Fri, Dec 01, 2017 - Page 3 News List

Legislative Yuan to address bills on transitional justice

By Sean Lin  /  Staff reporter

Legislative Speaker Su Jia-chyuan (蘇嘉全) yesterday announced that draft bills to promote transitional justice would be addressed during a plenary session on Tuesday after cross-caucus negotiations broke down again yesterday.

The four legislative caucuses have been at loggerheads since the bills were tendered last year.

Democratic Progressive Party (DPP) caucus whip Ker Chien-ming (柯建銘) said that a major difference between the DPP’s and the Chinese Nationalist Party’s (KMT) proposals is the KMT seeks to redress the rights of victims of injustice from the Dutch period about 400 years ago, while the DPP’s version limits the time frame to the authoritarian era from 1945, when the Republic of China (ROC) government retreated to Taiwan, to 1992, when the Period of National Mobilization for Suppression of the Communist Rebellion (動員戡亂時期) ended.

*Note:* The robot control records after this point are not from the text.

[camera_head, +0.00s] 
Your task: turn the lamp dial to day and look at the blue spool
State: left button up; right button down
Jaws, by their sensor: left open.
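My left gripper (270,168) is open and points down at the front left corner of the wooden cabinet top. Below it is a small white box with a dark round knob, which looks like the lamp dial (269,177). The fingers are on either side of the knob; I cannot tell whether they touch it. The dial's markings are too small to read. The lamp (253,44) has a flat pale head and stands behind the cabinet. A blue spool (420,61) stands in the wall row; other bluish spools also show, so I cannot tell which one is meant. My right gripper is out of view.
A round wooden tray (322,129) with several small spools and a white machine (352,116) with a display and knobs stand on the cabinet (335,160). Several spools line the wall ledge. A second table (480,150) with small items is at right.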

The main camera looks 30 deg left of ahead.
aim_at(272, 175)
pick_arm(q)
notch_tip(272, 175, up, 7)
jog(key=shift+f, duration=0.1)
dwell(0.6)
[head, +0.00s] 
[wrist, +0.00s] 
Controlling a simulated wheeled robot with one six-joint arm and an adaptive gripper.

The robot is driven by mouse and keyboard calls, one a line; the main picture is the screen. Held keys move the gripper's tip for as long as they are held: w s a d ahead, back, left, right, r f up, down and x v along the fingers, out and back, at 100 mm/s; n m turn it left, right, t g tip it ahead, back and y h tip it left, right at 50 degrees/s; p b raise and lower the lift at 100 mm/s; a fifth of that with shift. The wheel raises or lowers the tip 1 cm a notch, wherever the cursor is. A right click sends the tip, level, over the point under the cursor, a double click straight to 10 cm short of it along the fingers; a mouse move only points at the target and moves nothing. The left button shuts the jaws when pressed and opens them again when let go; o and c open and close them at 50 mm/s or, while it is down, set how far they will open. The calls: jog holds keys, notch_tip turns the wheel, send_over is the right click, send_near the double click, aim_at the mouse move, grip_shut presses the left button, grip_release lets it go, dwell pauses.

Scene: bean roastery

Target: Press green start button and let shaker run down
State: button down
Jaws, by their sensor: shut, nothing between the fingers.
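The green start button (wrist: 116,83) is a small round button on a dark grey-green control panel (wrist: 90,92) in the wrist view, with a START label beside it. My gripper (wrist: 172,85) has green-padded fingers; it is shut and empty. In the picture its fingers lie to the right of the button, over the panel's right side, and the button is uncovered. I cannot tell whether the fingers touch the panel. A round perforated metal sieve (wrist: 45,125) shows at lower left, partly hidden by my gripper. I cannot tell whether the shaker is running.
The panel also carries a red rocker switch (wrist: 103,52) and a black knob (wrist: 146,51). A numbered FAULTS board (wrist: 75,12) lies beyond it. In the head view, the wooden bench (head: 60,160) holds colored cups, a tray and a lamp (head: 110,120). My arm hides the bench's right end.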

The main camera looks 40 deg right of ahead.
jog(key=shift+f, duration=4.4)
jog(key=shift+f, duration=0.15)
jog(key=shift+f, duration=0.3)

The DPP had said that the period covered by the KMT’s bill is too extensive and would cause difficulties when the transitional justice act is enforced.

He asked the KMT caucus to clarify what it meant by proposing a draft article saying that efforts should be made to “fully preserve, maintain and promote authoritarian symbols.”

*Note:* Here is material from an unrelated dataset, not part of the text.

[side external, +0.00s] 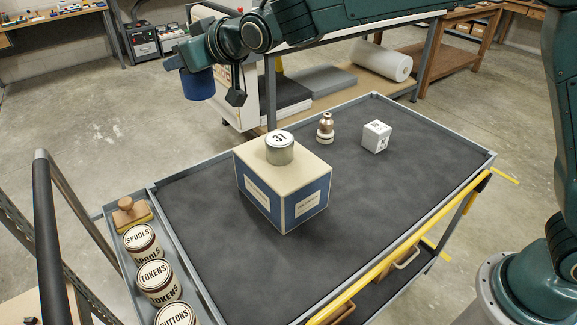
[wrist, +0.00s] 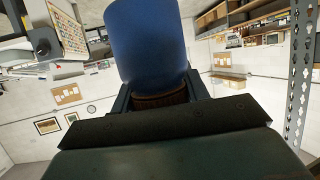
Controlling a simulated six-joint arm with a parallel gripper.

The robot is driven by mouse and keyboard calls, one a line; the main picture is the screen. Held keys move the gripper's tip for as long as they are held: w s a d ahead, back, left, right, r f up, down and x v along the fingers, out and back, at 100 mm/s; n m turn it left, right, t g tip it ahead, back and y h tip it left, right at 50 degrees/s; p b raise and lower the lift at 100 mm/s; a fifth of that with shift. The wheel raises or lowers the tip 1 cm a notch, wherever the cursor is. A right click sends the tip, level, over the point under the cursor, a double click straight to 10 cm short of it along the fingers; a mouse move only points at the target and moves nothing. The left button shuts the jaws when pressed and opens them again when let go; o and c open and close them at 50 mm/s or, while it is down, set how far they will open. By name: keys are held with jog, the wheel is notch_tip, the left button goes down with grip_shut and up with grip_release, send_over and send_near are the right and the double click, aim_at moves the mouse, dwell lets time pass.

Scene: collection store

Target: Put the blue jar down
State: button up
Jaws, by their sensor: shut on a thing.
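The blue jar (side external: 197,85) is a plain blue cylinder, held in the air at the upper left of the side view, well above the trolley's level. My gripper (side external: 193,66) is shut on it. In the wrist view the jar (wrist: 147,42) fills the top middle, and its dark brown ribbed end sits between the two fingers of my gripper (wrist: 158,98). Nothing touches the jar but my gripper. The inner faces of the fingers are mostly hidden.
Labelled tins (side external: 155,278) and a brush (side external: 130,212) fill the left side tray. The front and right top is bare.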

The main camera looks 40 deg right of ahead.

A source of contention between the DPP and the New Power Party (NPP) are that the DPP believes a transitional justice promotion committee should be designated as a tier-two agency overseen by the Cabinet, while the NPP believes such an agency should be directly overseen by the Presidential Office, Ker said.

The NPP has also proposed that the law be titled the Act on Attaining Transitional Justice (實踐轉型正義條例) rather than the Act on Promoting Transitional Justice (促進轉型正義條例), as proposed by the DPP.

KMT caucus secretary-general Lin Wei-chou (林為洲) said not all authoritarian symbols should be removed, as they can often serve as cautionary reminders about the violations of human rights in the past, citing as an example, the prisons on the Green Island that were used to jail political dissidents.

KMT Legislator Sra Kacaw (鄭天財) said the ROC government inherited from the Taiwan Governor’s Office large areas of Aboriginal territories that have yet to be returned to Aborigines, which was unconstitutional and constitute violations of their freedom and human rights.

This act of injustice is not included in the DPP’s bill, he said.

NPP Legislator Kawlo Iyun Pacidal, an Amis, said that unless the DPP is just “putting on a show,” Ker should support the NPP’s proposal to set up a “transitional justice attainment committee” that would be directly overseen by the president.

Independent Legislator May Chin (高金素梅), speaking on behalf of her alliance with the People First Party, blasted the DPP for not having drafted legislation on returning Aboriginal territories.

The DPP agreed to create the Indigenous Historical Justice and Transitional Justice Committee because it operates free of legal oversight, but when it is urged to initiate legislation that would require it to return Aboriginal territories, it resorts to foot-dragging, she said.